AI vs. 教科書が読めない子どもたち
新井 紀子
東洋経済新報社
2018-02-02



先日行ったシンポジウムにおいて、佐藤優氏が池上彰氏との対談の冒頭で紹介した本。

これは必読。

まず冒頭で、著者の新井紀子さんは、こう断言します。
「AIが神になる?」――なりません。
「AIが人類を滅ぼす?」――滅ぼしません。
「シンギュラリティが到来する?」――到来しません。

「AI」「シンギュラリティ」「ディープラーニング」「ビッグデータ」といった巷間で騒がれている言葉が、実態を捉えておらず、言葉が独り歩きして人々の幻想を育んでいるといいます。私も独り歩きしている言葉を真に受けていましたが、「AI」と騒がれているものの多くは、Siriなどの「AI技術」を単に「AI」と呼んでいるだけで、「真の意味でのAI」とは別次元だといいます(第1章参照)。

では、なぜシンギュラリティは到来しないのか?
AIがコンピューター上で実現されるソフトウェアである限り、人間の知的活動のすべてが数式で表現されなければ、AIが人間に取って代わることはありません。(P2)

で、数学が獲得した表現手段(=コンピューターが使えるもの)は「論理」「確率」「統計」の3つ。つまり、数学が説明できることは、論理的に言えることと、確率・統計で表現できることだけであり、数学が表現できることは非常に限られているのです(P115〜)。私たちの知能の営みを「論理」「確率」「統計」の3つに置き換えることができないため、シンギュラリティが到来することはない。

しかし、(ここからが著者の最も言いたいことですが)
シンギュラリティは来ないし、AIが人間の仕事をすべて奪ってしまうような未来は来ませんが、人間の仕事の多くがAIに代替される社会はすぐそこに迫っています(P3)

決められたルールに従って作業すればよいという仕事はAIに代替され、「50%のホワイトカラーが20年、いやもっと短い期間で減る」(P77)という途轍もないことが起こるといいます。しかも、困ったことは、AIによって新しい産業が生まれたとしても、「AIで仕事をなくした失業者を吸収することができない可能性がある」(P272)のです。著者は「AI恐慌」とでも呼ぶべき、世界的な大恐慌がやってくると予想しています(P273)。

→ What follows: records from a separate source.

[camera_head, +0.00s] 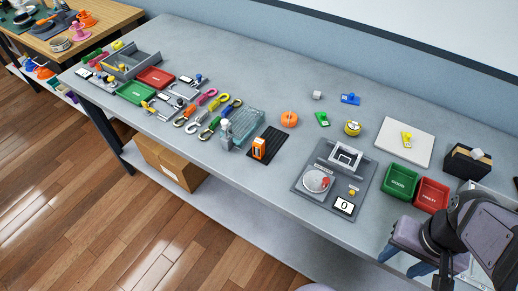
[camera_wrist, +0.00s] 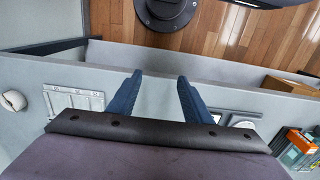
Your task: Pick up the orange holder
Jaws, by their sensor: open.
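An orange upright block with a pale face (camera_head: 259,147), which looks like the orange holder, stands on a black ribbed mat (camera_head: 272,139) near the table's front edge, mid-table. A round orange piece (camera_head: 289,119) lies just behind it, so which one is the holder is not fully certain. Something orange (camera_wrist: 300,140) also shows at the right edge of the wrist view, partly cut off. My gripper (camera_head: 404,262) is at the front right of the table, far right of the orange block. Its blue fingers are apart and empty in the wrist view (camera_wrist: 160,78).
A clear greenish case (camera_head: 247,126) stands close left of the orange block. A grey scale station (camera_head: 333,181) lies between it and my gripper. Green (camera_head: 400,181) and red (camera_head: 432,195) bins stand beside my arm. Colored hooks (camera_head: 210,112) lie further left.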

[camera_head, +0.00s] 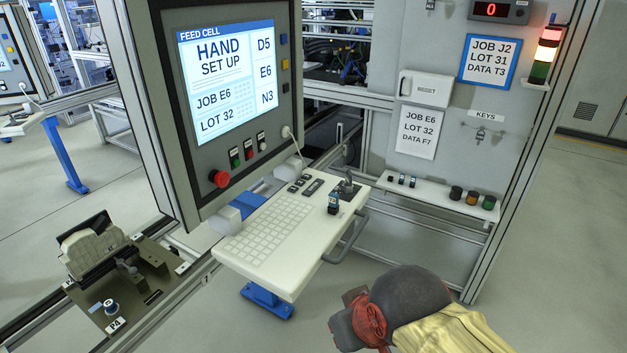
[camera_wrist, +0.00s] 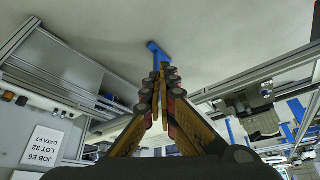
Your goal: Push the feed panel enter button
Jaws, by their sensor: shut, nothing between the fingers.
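The feed panel (camera_head: 197,172) is a grey upright box at the left of the head view, with a lit screen (camera_head: 230,80) headed FEED CELL. Below the screen are a red mushroom button (camera_head: 219,178) and small green (camera_head: 235,158), black (camera_head: 249,151) and white (camera_head: 262,142) buttons. Blue, yellow and dark buttons line its right edge. Their labels are too small to read, so I cannot tell which is enter. My gripper (camera_wrist: 162,72) is shut and empty in the wrist view. In the head view my arm is at the lower right, apart from the panel.
A white keyboard shelf (camera_head: 300,258) with a small joystick (camera_head: 346,186) juts out below the panel. A fixture (camera_head: 95,255) stands at lower left. A grey wall with a RESET box (camera_head: 426,89) and a parts shelf (camera_head: 440,195) is behind.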

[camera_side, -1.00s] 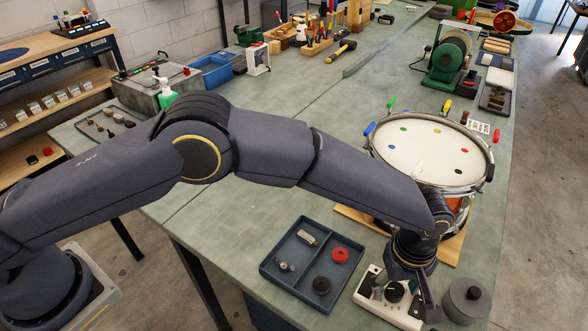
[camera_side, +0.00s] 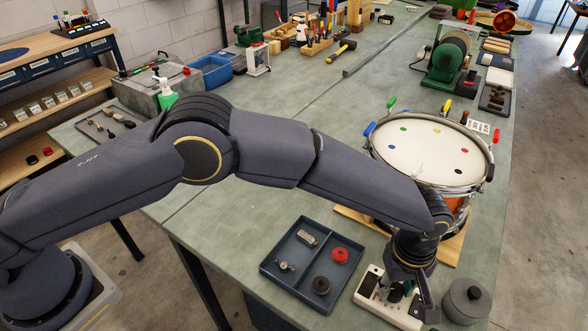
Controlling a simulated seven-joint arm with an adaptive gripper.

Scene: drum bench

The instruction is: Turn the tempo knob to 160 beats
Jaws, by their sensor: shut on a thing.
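The white control box (camera_side: 372,291) stands at the bench's front edge, right of the dark tray. My gripper (camera_side: 411,299) points down over the right part of this box, with its fingers low at the panel. It is shut on the tempo knob, which is mostly hidden behind the fingers and the wrist. The dial marks and the knob's pointer are too small and covered to read.
A divided tray (camera_side: 309,262) with a red knob (camera_side: 340,254), a black knob (camera_side: 320,285) and small metal parts lies left of the box. A grey lidded pot (camera_side: 466,301) stands close on the right. A drum (camera_side: 432,150) stands behind my wrist.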

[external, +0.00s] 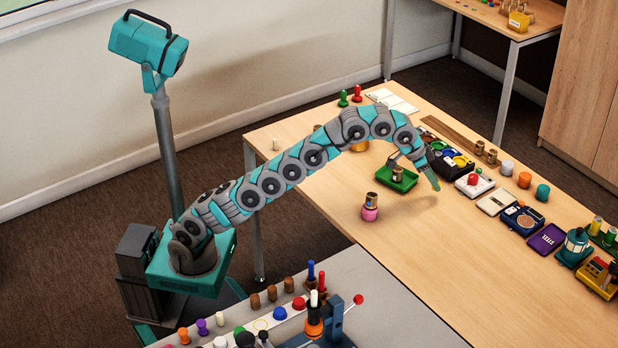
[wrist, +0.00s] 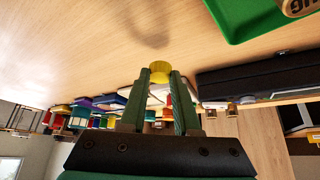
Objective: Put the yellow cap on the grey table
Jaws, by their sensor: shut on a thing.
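My gripper (external: 413,170) is above the wooden table, close to the green tray. In the wrist view my gripper (wrist: 160,75) is shut on the yellow cap (wrist: 160,68), which sits between the fingertips, above the tabletop. The grey table (external: 395,308) is in the front of the external view, next to the wooden table and nearer my base. It bears several pegs and small coloured pieces along its left part; its right part is bare.
The green tray (external: 408,182) holds a small can on the wooden table (external: 330,190). A pink jar with a can on top (external: 370,208) stands between my gripper and the grey table. Several boxes and coloured pieces line the far right side. The wooden table's front right is clear.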

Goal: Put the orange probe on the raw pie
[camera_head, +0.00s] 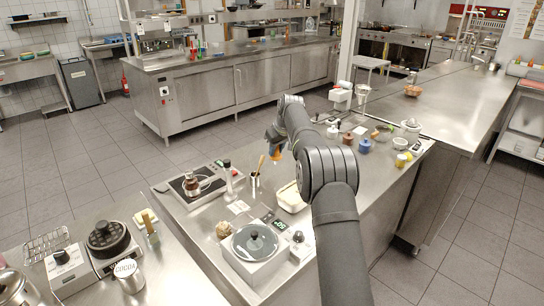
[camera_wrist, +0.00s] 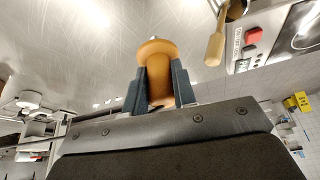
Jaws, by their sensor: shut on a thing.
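The orange probe (camera_wrist: 157,62) is between the two dark fingers of my gripper (camera_wrist: 158,88) in the wrist view, with a small metal tip at its far end. In the head view my gripper (camera_head: 274,143) is above the counter, and the orange probe (camera_head: 276,155) shows just below it. A pale cream, block-like thing (camera_head: 291,198), which looks like the raw pie, lies on the counter below and slightly right of the gripper. My arm partly covers its right side. I cannot make out the pie in the wrist view.
A holder with a wooden-handled tool (camera_head: 256,178) stands left of the gripper. A round-topped scale (camera_head: 254,244) is nearer the front. A hot plate with a flask (camera_head: 193,185) is at the left. Several jars, including a blue one (camera_head: 365,146), stand right of my arm.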

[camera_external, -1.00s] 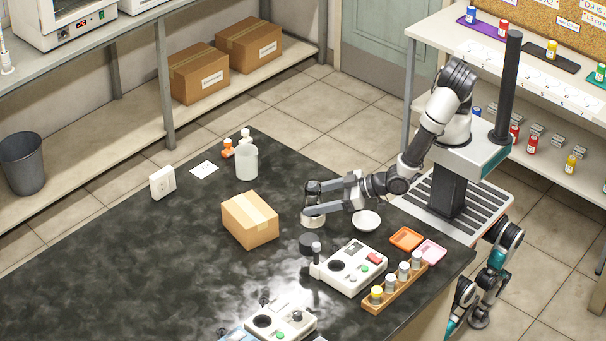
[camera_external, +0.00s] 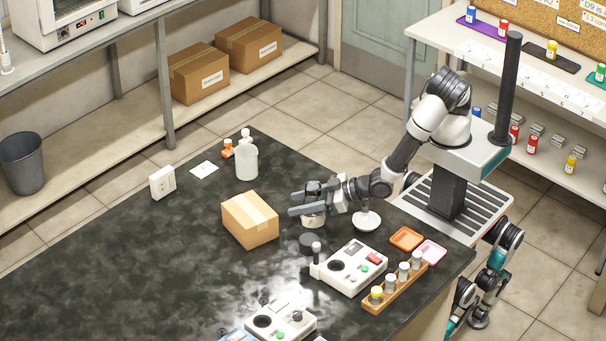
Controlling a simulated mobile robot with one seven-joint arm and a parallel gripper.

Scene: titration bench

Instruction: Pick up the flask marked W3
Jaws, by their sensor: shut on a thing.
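A small pale vessel with a dark top (camera_external: 313,220), probably a flask, stands upright at my gripper, on or just above the black bench top. My gripper (camera_external: 305,202) reaches in from the right, its fingers roughly level and pointing left. It is shut on this vessel around its upper part, and the fingers hide much of it. No marking can be read at this size, so I cannot tell whether it is W3. I cannot tell whether its base touches the bench.
A white bowl (camera_external: 366,222) sits under my wrist. A cardboard box (camera_external: 250,220) is left of my gripper. A dark round piece (camera_external: 309,243), a white device (camera_external: 350,268) and a wooden vial rack (camera_external: 396,286) stand in front. The bench's left part is mostly clear.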

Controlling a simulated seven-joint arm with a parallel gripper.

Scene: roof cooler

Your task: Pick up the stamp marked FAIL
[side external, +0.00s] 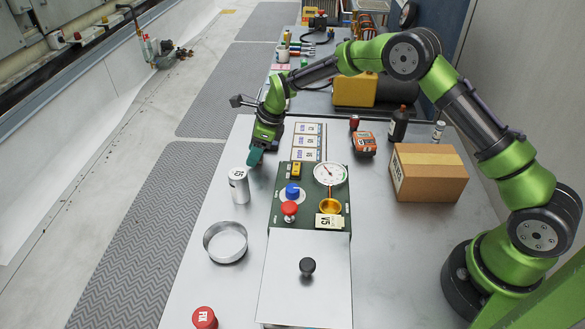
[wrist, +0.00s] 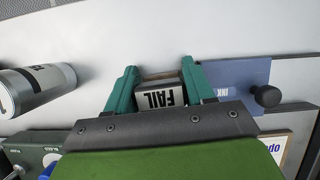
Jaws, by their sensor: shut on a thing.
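The stamp marked FAIL (wrist: 160,98) is between the two teal fingers of my gripper (wrist: 158,80) in the wrist view. Its white face with black letters points toward the camera, and the lettering appears upside down. My gripper (side external: 256,156) is shut on the stamp, at the far left part of the table in the side external view. The stamp cannot be made out there, and I cannot tell whether it touches the tabletop.
A blue ink pad (wrist: 236,78) with a black knob lies right beside the fingers. A silver can (side external: 239,187) stands nearby. The front right is clear.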

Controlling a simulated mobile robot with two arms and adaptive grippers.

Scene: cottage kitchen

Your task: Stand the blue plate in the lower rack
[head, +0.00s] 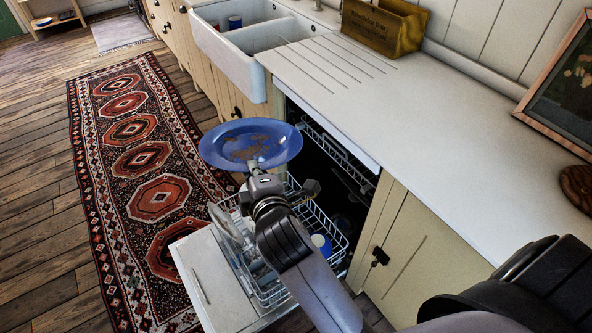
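The blue plate (224,146) has brown smears on its upper face. It is held roughly flat above the pulled-out lower rack (334,232) of the open dishwasher. My right gripper (257,172) is at the plate's near edge and appears shut on it, though the plate's rim hides the fingertips. The wrist and forearm of that arm cover the middle of the rack. My left gripper is not in view.
A blue and white cup (320,243) and clear or pale dishes (228,226) are in the rack. The open dishwasher door (205,283) lies below. The counter (420,125) above is mostly clear. A double sink (226,46) stands beyond.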

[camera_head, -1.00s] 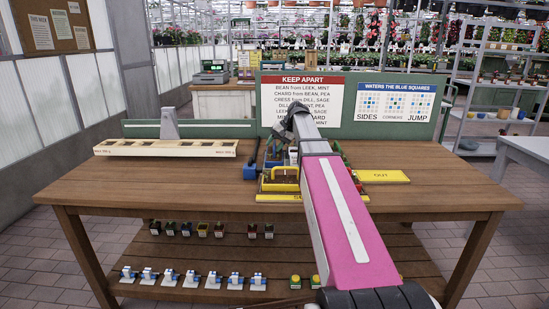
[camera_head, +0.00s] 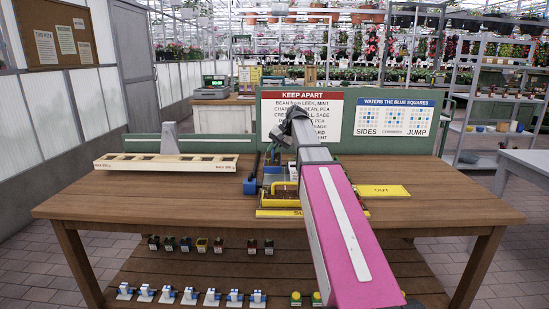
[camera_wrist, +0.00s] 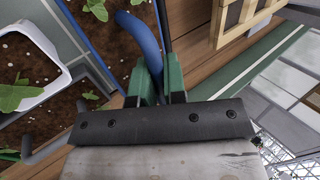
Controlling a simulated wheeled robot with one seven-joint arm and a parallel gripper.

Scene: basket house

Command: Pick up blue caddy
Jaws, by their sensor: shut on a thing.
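The blue caddy (camera_head: 271,168) stands near the middle of the wooden table, partly hidden behind my arm and a yellow caddy. In the wrist view its curved blue handle (camera_wrist: 140,38) runs down between the green fingers of my gripper (camera_wrist: 160,85), which are shut on it. A blue edge (camera_wrist: 100,48) and dark soil with small green leaves show beside the handle. In the head view my gripper (camera_head: 277,150) is at the caddy, its fingertips too small to make out clearly.
A yellow caddy (camera_head: 271,200) stands close in front, by a yellow strip (camera_head: 277,213). A wooden tray (camera_head: 165,163) lies left, a yellow OUT plate (camera_head: 383,191) right. A green signboard (camera_head: 350,145) stands behind.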

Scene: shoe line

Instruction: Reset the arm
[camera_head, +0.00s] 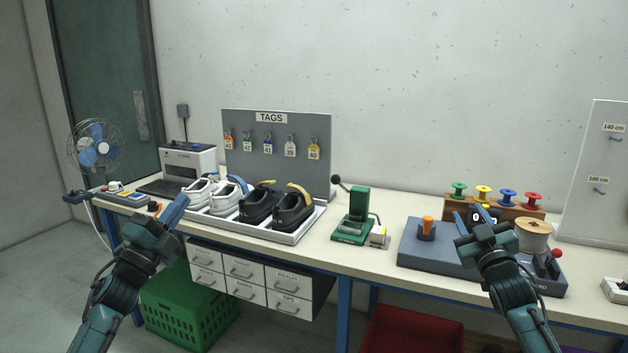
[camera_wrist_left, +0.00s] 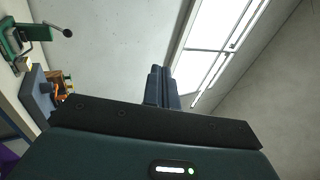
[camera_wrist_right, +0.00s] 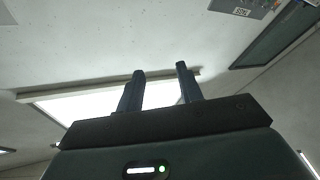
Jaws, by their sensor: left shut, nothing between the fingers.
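My left gripper (camera_head: 172,214) is raised in front of the bench at the left, near the white shoe tray. Its fingers are together and empty; they also show closed in the left wrist view (camera_wrist_left: 160,88). My right gripper (camera_head: 484,222) is raised over the grey station on the right side of the bench. In the right wrist view its two fingers (camera_wrist_right: 160,90) stand apart with nothing between them. Both wrist cameras look up toward the wall and ceiling lights.
A white tray (camera_head: 312,224) holds white and black shoes. A green press (camera_head: 354,218) stands mid-bench. The grey station (camera_head: 410,254) carries an orange-handled tool, and a thread cone (camera_head: 533,236) stands near it. A green crate (camera_head: 190,308) and red bin (camera_head: 410,332) sit below. A fan (camera_head: 95,146) stands left.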

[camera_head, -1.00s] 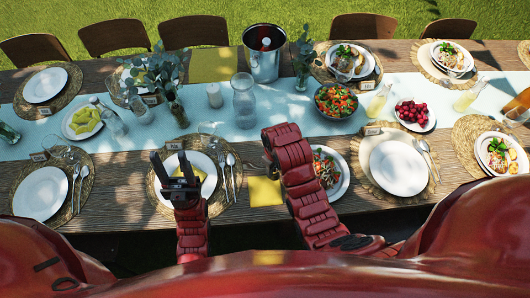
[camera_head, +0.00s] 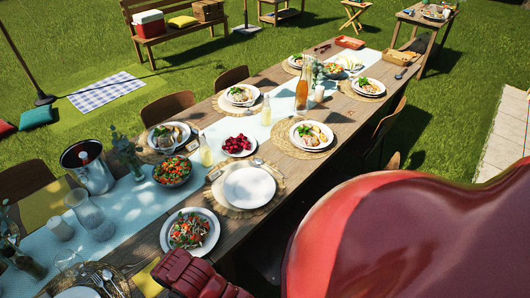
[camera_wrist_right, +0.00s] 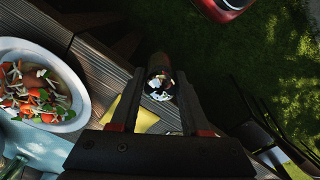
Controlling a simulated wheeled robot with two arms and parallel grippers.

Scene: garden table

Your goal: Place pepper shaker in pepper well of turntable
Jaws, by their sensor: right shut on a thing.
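In the right wrist view my right gripper (camera_wrist_right: 160,103) is shut on a dark, round-ended thing that looks like the pepper shaker (camera_wrist_right: 159,72). I see it nearly end on, with shiny light patches on its near face. It is held up past the table's edge side, with grass behind it. In the head view only a red part of my right arm shows at the bottom; the gripper and shaker are out of that picture. I cannot make out a turntable or a pepper well in either view. My left gripper is not in view.
The long table (camera_head: 330,112) is crowded with plates, a salad bowl (camera_head: 172,170), a carafe (camera_head: 302,92), bottles and a metal bucket (camera_head: 87,166). A salad plate (camera_wrist_right: 38,90) is near my right gripper. A small table (camera_head: 425,20) stands at the far right, with open grass between.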

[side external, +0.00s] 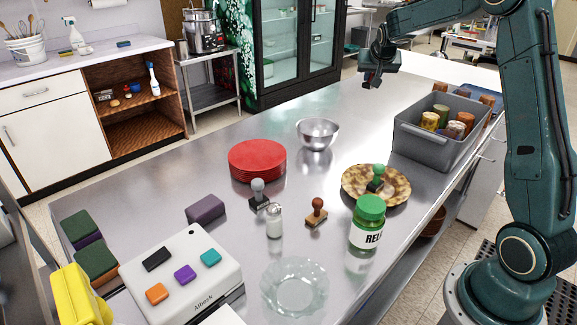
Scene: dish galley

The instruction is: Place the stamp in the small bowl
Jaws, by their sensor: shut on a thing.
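Three stamps are in view. One with a grey knob handle (258,190) stands on the steel counter beside the red plates. One with a red-brown handle (316,210) stands near the counter's middle. One with a green handle (377,175) stands in a brown patterned dish (352,187). A small metal bowl (318,133) stands further back, and its visible inside looks empty. My gripper (371,82) is high above the far part of the counter, right of and beyond the metal bowl. It is shut on something small and dark that I cannot identify.
A stack of red plates (257,158), a shaker (274,222), a green-lidded jar (367,226) and a clear glass dish (295,287) stand around the stamps. A grey bin of jars (428,147) is at the right. The counter between bowl and bin is clear.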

ここまででも衝撃的な内容ですが、もっと衝撃的なのが違う箇所にあります。。

我々の仕事がAIに代替されないためにはどうしたらいいのかといえば、AIに代替されない「人間らしい」(P276)仕事をしていくしかありませんが、実は、中高生の読解力があまりにも低く、半数以上の学生が教科書の内容を理解することすら出来ていないと・・・。数々のエビデンスが載っておりそれらのデータは驚愕でしたが、本書に掲載されているある簡単な読解力テストに某新聞社の論説委員から経産省の官僚までが間違えた、というのには声を上げて驚きました。

詰め込み教育の成れの果てでしょうか。

ただの計算機に過ぎないAIに代替されない人間が、今の社会の何割を占めているのか(P165)

このままでは本当に「AI恐慌」が来る。それを防ぐためには何をすべきなのか。非常に大きな問題提起を投げてくれた一冊です。子どもをもつ方には特にオススメしたい一冊です。